Au MoDem, la situation est semblable. Démuni sur la scène domestique où il ne compte plus que deux députés, le parti "orange" espère conserver ses cinq députés européens pour continuer d’exister sur la scène européenne. Dans cette optique, certains se posent déjà la question de s’allier aux troupes de Borloo. Histoire de montrer qu’il garde la main sur ses (maigres) troupes, François Bayrou pourrait donc être tenté de prendre les devants et d’acter lui-même l’alliance avec l’UDI. D’autant que Jean-Louis Borloo "ne voit pas ce qui le sépare de Bayrou à propos des européennes et des municipales".
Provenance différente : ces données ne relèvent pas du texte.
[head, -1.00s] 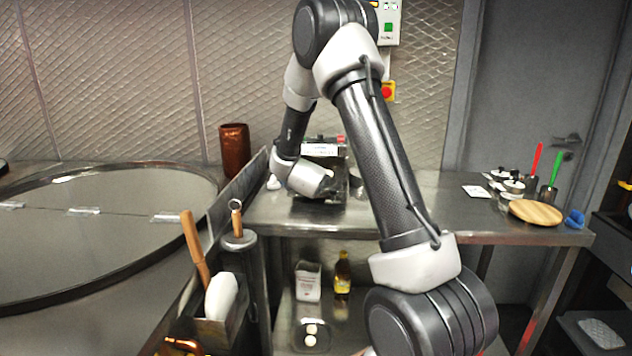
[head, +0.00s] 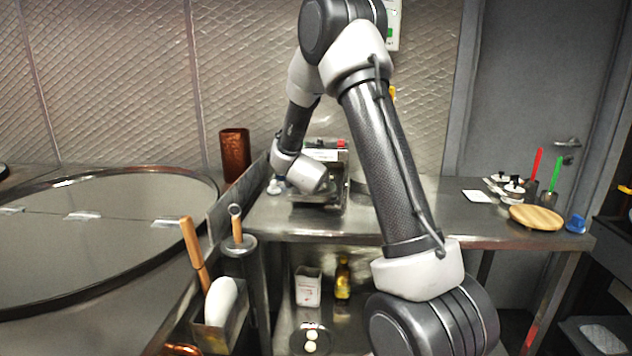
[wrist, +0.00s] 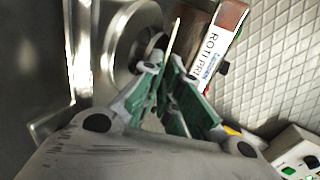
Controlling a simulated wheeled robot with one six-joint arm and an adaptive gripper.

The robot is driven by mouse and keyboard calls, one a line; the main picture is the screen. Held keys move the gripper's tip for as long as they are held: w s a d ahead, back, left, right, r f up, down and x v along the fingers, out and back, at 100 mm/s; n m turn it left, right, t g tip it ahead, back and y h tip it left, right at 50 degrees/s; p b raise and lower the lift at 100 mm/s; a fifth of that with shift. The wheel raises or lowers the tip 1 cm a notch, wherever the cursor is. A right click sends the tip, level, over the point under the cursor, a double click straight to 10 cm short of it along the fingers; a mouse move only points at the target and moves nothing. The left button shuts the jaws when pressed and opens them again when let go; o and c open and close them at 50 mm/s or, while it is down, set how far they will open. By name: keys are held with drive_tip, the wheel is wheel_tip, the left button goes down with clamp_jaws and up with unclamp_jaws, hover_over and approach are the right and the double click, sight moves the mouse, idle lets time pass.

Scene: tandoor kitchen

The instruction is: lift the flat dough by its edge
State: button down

Pour ces trois raisons, un mariage d’intérêt est donc en cours de préparation. Mais la lune de miel risque d’être de courte durée. Car si les deux hommes ont tout à gagner à se rapprocher pour les élections intermédiaires, la bataille d’égos reprendra inévitablement quand l’heure de la présidentielle approchera. Rendez-vous en 2017 pour une nouvelle bataille du centre.